In response to the main opposition Republican People's Party (CHP) chairperson, Kemal Kılıçdaroğlu, imposing himself as the opposition bloc’s joint presidential candidate, Meral Akşener, the Good Party (İP) chairperson, unleashed chaos among the opposition ranks by saying that the table for six is not a rubberstamp and adding that “we could possibly field our own candidate.”
A heated debate is now underway between the CHP and the Good Party supporters over which movement will end up dissolving the opposition bloc.
The following questions are currently on the table:
Does Akşener’s objection automatically mean that the table for six will reject Kılıçdaroğlu’s candidacy?
Would the CHP chairperson use a potential rejection to impose another candidate on his party’s base?
Would such a rejection create an opportunity for the ruling People’s Alliance?
In light of the most recent developments, the five right-leaning parties, which are part of the opposition bloc, would face two distinct forms of criticism if Kılıçdaroğlu ends up clinching the nomination. They will be accused of bandwagoning and allowing the opposition bloc to comply with the demands of the Peoples’ Democratic Party (HDP) – which is not part of the bloc.
One thing is clear: The opposition leaders have been making strongly worded statements in front of cameras ahead of their standing monthly meetings attesting to the depth of the ongoing crisis. Obviously, who will become the opposition’s presidential candidate is far more important than the opposition bloc’s agenda or the transition process or the power-sharing arrangement.
'A clash of big egos'
As a matter of fact, HDP’s rejection of Akşener and Ankara mayor Mansur Yavaş’s candidacy demonstrates that the question of endorsing a joint candidate is not limited to shaking hands with a specific candidate.
In this regard, it would not be enough to interpret Akşener’s remarks – that the bloc is not a rubberstamp— as an attempt to strengthen her hand in negotiations for the joint candidacy. Instead, that statement was about the potential performance of each of the bloc’s components in next year’s elections and, in case of an opposition victory, the future of Turkish politics.
Keeping in mind the high level of volatility between the main opposition party and the Good Party, the former could increase its share of the vote at the expense of Akşener’s movement and, possibly, various fringe parties if Kılıçdaroğlu receives the bloc’s blessing. Such a development, in turn, would make CHP more prominent and undermine the influence of the rest.
Yet the problem at hand goes beyond that, too.
It is no secret that the Good Party’s main problem is
HDP’s presence within the opposition bloc. Specifically, Akşener’s base is unhappy with HDP, which they consider an extension of the terrorist group PKK, lecturing and scrutinizing their party. In this sense, CHP’s policy of involving HDP (which is not officially part of the opposition bloc) in the process of selecting a candidate poses a serious ideological challenge for the Good Party in the eyes of the electorate.

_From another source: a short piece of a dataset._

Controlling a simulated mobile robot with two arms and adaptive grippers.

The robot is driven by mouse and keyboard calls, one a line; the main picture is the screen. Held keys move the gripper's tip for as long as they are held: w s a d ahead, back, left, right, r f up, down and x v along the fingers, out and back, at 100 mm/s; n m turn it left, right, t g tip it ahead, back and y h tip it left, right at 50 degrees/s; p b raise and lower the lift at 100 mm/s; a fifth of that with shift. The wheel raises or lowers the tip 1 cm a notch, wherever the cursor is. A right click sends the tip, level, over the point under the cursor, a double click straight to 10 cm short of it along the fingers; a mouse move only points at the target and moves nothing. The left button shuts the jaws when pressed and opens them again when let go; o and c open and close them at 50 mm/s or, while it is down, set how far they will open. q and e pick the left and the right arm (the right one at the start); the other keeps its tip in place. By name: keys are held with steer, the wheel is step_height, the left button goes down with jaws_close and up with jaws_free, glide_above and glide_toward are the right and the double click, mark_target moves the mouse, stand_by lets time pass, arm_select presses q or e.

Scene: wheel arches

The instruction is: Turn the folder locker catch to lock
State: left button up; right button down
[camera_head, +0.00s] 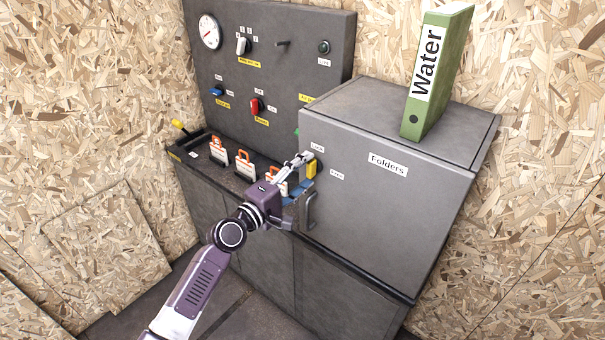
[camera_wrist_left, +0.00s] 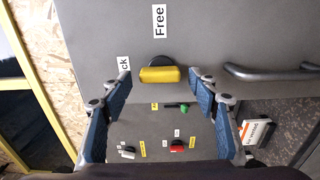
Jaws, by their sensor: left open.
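The folder locker (camera_head: 375,215) is a grey metal box with a "Folders" label. Its yellow catch (camera_head: 312,168) is on the front, at the left edge, between a "Lock" label above and a "Free" label at right. The yellow bar stands upright in the head view. In the left wrist view the catch (camera_wrist_left: 160,75) lies level, with "Free" above it and a partly hidden "Lock" label to its left. My left gripper (camera_head: 303,175) is open in front of the catch. Its blue-padded fingers (camera_wrist_left: 160,80) are either side of the catch, with gaps visible. My right gripper is out of view.
A bar handle (camera_head: 310,211) is below the catch, close to my gripper. A green "Water" folder (camera_head: 436,75) stands on the locker. Behind is a grey panel (camera_head: 270,65) with a gauge and switches.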

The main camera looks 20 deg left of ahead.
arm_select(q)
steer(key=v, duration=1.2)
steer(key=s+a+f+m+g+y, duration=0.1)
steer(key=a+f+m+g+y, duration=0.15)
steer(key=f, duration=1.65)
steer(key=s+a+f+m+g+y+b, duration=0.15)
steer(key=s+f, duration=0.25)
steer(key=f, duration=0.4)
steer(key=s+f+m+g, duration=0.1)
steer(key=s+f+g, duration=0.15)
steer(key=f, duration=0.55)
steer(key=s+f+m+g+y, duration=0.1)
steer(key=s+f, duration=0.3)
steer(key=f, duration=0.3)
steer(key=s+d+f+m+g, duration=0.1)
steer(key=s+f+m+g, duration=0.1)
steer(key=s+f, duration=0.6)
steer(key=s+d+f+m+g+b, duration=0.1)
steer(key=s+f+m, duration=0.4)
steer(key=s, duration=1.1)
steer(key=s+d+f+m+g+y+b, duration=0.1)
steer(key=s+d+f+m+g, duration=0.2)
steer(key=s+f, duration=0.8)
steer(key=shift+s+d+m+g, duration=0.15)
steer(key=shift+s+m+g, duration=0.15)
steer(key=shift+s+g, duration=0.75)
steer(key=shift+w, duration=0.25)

After all, the “HDP effect” represents an unmanageable challenge for a political party that rests on a nationalist base. In other words, the HDP’s ability to collaborate with Kılıçdaroğlu to block the candidacy of the Good Party’s favorites amounts to an ideological burden that Akşener cannot shoulder.

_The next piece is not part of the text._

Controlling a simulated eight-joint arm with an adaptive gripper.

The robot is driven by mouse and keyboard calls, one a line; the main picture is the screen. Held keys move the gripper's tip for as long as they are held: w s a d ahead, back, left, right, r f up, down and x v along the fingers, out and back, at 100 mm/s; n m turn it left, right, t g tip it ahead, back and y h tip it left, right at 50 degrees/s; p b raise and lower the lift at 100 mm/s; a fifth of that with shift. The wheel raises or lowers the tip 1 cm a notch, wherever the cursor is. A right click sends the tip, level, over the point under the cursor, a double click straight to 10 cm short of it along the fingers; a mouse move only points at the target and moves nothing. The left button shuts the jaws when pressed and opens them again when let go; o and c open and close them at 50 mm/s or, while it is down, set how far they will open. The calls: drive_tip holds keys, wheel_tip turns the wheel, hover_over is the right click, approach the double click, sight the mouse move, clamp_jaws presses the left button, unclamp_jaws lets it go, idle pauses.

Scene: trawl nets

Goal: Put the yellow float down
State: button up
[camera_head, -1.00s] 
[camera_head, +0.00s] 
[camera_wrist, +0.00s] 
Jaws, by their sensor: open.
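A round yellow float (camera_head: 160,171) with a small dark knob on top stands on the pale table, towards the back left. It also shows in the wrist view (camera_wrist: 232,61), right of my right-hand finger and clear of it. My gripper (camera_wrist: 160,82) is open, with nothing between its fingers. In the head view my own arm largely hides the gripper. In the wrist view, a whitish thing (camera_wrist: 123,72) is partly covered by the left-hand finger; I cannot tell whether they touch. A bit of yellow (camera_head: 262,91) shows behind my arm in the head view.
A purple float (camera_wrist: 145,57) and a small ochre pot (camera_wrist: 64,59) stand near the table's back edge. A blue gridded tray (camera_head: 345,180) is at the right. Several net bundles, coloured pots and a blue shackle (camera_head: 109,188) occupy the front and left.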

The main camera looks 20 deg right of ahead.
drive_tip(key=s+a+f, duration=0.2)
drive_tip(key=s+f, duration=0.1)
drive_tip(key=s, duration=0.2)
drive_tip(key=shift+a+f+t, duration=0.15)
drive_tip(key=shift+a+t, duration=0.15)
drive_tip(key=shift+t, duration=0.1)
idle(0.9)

As such, the question at hand goes beyond who gets to pick the candidate or a clash of big egos.
Türkiye's post-2023 direction
The Good Party, which remains the most popular right-wing party within the opposition bloc, objecting to Kılıçdaroğlu’s candidacy also attests to a much more significant disagreement.

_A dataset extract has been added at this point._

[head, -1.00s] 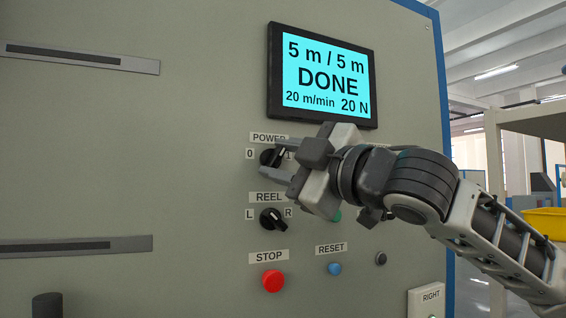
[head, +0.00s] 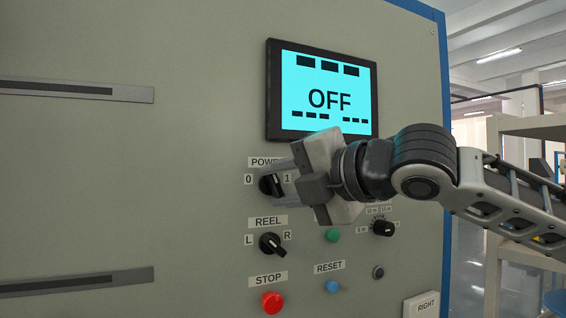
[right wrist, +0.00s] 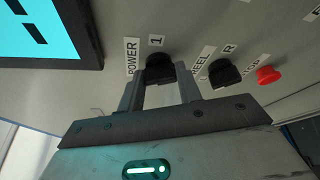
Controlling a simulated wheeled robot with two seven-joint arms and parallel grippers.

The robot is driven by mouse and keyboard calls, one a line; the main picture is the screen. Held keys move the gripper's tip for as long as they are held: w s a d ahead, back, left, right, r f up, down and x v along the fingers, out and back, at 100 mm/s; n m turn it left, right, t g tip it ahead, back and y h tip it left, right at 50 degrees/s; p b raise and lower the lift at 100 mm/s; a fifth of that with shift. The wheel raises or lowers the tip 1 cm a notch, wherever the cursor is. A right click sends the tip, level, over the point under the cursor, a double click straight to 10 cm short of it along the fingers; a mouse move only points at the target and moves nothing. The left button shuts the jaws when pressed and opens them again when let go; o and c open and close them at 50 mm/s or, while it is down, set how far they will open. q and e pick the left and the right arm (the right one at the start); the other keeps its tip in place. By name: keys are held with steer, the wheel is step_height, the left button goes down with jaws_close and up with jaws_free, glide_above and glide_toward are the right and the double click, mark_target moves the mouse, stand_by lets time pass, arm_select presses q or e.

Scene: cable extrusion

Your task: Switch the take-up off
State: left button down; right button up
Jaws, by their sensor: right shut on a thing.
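The black POWER knob (head: 268,185) sits on the grey panel between the marks 0 and 1. It points up towards the 0 side, and my gripper hides part of it. My right gripper (head: 279,184) is shut on the knob. In the right wrist view the two fingers (right wrist: 160,88) stand on either side of the POWER knob (right wrist: 159,66). The display (head: 326,95) above reads OFF, with dashes in place of numbers. My left gripper is not in view.
Below are the REEL knob (head: 271,243), a red STOP button (head: 272,302), a blue RESET button (head: 332,286), a green button (head: 333,235) and a black dial (head: 383,228). Two slotted rails (head: 70,91) lie on the left of the panel. Shelving stands beyond the right edge.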

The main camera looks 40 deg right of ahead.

If the opposition were to win the 2023 elections, what would be the center of gravity in Turkish politics? Will the country’s political arena be organized around the CHP and the HDP or the CHP and the Good Party?
What, then, would be Türkiye's post-2023 direction?
Insisting that it will play a “key role” in next year’s election and demanding “an open negotiation and direct dialogue,” the HDP keeps saying that it won’t settle for a secondary role – as opposed to the 2019 municipal elections.
That is why Kılıçdaroğlu’s candidacy, coupled with the HDP’s influence, puts the Good Party between a rock and a hard place. The movement thus loses ideological ground to the ruling People’s Alliance and allows the CHP and the Democracy and Progress Party (DEVA) to overshadow Akşener’s movement in terms of their level of activity.
In light of the above, the Good Party chairperson helped herself with her most recent statements.
At this point, no opposition party would dare dissolve the “table for six.” Yet the opposition bloc loses influence despite avoiding dissolution. Indeed, the tug of war between the CHP and the Good Party clearly shows that hardly anyone cares about the four fringe parties seated around the “table for six.” The opposition bloc’s mentors, too, urge the opposition leaders to pick a candidate before the campaign kicks off, citing the AK Party’s recovery in opinion polls.
President Recep Tayyip Erdoğan, in turn, has already kicked off his reelection campaign with the main theme of “Türkiye’s Century.” The AK Party and its leader will unveil their "vision document," which positions themselves as an inclusive and inspiring movement that alone can address the country’s pressing problems, on Oct. 28.